Yesterday, I did my best to be provocative in Is the VIX Being Artificially Depressed by Increased Use of SPXU? One of the points I made is that SPXU could be a substitute for SPX puts (and perhaps artificially depress the VIX as a result) for those who are looking for leveraged ETFs as possible portfolio hedge. To be perfectly frank, I do not believe there will be substantial demand for SPXU (or any of the triple ETFs) as portfolio hedging vehicles, largely related to the issue of the compounding effect (see Understanding the Impact of Changing Market Exposure on Leveraged ETFs from Direxion for more details.)

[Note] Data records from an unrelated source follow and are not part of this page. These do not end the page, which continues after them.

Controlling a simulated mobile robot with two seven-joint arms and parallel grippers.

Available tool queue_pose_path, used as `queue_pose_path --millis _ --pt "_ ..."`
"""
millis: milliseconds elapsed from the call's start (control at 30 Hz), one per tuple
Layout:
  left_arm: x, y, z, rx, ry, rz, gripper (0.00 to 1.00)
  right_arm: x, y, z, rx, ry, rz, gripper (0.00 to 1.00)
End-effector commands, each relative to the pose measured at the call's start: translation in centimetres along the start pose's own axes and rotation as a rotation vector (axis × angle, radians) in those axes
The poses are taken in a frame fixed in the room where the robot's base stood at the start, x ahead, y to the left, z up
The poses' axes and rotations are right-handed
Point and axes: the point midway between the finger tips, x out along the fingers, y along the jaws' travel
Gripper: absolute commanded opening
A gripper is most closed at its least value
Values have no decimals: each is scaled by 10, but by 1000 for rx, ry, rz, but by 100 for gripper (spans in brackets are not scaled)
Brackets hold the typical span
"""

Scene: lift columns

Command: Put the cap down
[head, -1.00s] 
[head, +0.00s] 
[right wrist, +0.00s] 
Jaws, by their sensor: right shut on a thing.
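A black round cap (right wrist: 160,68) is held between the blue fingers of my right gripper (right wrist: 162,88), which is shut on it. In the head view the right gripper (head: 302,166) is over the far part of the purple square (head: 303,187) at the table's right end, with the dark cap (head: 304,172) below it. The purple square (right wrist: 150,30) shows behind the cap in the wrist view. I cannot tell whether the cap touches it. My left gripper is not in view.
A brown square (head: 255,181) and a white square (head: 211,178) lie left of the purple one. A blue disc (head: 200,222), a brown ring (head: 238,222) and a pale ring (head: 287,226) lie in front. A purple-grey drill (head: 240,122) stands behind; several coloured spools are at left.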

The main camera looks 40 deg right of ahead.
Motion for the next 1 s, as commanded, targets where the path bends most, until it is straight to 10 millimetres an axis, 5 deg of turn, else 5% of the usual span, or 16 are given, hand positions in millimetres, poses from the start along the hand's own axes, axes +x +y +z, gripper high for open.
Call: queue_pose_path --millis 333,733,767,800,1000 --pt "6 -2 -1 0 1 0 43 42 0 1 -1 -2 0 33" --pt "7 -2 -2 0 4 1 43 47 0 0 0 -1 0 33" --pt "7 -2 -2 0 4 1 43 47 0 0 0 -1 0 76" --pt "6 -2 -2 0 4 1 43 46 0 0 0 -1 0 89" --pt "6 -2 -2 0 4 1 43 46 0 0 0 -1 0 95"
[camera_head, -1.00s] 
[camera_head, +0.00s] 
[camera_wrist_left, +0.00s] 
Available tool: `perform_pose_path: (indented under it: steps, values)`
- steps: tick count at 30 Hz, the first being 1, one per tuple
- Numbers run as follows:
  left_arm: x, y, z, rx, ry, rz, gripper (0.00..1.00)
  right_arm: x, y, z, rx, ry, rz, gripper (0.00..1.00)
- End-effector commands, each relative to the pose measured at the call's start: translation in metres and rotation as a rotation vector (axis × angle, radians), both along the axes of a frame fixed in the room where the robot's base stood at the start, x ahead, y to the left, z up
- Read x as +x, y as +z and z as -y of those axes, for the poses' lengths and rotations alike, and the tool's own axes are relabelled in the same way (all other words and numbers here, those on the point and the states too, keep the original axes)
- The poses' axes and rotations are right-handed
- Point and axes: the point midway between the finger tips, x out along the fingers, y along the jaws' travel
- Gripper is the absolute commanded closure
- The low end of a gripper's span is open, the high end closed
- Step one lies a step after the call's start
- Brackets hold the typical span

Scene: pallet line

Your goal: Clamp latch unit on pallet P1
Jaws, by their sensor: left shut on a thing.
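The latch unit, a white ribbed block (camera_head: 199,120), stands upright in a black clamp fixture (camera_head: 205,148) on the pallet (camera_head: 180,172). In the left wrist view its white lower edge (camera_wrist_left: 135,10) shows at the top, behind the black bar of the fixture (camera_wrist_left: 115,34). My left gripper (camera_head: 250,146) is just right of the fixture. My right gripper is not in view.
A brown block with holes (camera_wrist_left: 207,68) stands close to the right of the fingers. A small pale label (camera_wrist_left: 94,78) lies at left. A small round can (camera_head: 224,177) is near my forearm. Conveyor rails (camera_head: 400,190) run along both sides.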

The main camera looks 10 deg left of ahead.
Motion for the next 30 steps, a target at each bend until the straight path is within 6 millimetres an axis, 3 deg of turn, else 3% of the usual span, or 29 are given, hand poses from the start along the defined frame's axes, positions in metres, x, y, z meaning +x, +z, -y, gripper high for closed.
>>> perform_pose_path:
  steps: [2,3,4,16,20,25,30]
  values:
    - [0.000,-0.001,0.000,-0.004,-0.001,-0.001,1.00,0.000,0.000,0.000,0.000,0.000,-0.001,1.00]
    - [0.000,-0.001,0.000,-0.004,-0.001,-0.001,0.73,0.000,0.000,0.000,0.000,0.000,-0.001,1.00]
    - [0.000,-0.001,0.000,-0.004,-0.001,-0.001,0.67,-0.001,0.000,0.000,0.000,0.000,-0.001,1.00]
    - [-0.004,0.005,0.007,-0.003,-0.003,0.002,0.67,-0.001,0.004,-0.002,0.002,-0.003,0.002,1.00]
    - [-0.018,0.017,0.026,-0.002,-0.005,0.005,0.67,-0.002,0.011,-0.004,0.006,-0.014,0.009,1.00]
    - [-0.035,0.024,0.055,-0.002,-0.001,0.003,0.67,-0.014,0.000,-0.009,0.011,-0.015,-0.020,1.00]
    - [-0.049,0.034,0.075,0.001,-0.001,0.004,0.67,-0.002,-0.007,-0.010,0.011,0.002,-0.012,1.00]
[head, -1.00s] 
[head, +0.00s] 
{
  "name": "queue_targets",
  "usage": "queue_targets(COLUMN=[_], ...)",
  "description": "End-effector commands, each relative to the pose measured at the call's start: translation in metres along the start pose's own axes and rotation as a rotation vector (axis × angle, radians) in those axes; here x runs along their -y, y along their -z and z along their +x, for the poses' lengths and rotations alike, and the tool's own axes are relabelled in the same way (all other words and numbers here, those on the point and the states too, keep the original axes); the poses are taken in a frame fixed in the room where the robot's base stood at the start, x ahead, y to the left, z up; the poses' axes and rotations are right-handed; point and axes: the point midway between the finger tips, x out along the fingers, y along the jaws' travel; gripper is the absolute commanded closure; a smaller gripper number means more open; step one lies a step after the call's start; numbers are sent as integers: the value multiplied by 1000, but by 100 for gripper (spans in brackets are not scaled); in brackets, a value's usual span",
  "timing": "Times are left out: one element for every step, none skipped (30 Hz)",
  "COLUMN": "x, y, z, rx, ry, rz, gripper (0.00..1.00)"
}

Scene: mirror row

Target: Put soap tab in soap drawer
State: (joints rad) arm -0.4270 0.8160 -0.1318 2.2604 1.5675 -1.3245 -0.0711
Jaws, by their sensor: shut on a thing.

- As a speculative short-term trading vehicle, with particular emphasis on day trading
- As part of various pairs trading schemes
- As part of the many arbitrage opportunities presented by all the large and growing family of SPX-based derivatives (futures, options, ETFs, leveraged ETFs, etc.)
While I did not envision SPXU as a viable hedging vehicle, this is largely because I was thinking in terms of a longer time frame for the hedge. If SPX puts can be utilized in increments of the one month options cycle, SPXU would be at a disadvantage trying to compete on a monthly time frame. I do believe, however, that SPXU can be a viable hedge for more than just a single trading session or an occasional two day sequence, as many have suggested. Depending on volatility levels, SPXU hedges can be left in place for up to three days with minimal risk of losses due to compounding. In my opinion, only when holding periods start to exceed four days does an SPXU hedge start to become inefficient.
With SPXU already having traded 2.3 million shares as I type this, the success of this product is now assured. While the value of SPXU as a hedging instrument pales in comparison to other possible applications, I do think SPXU can be used as an effective hedge for periods of 2-3 days at a time with an acceptable degree of compounding risk.
Disclosure: Long SPXU at time of writing.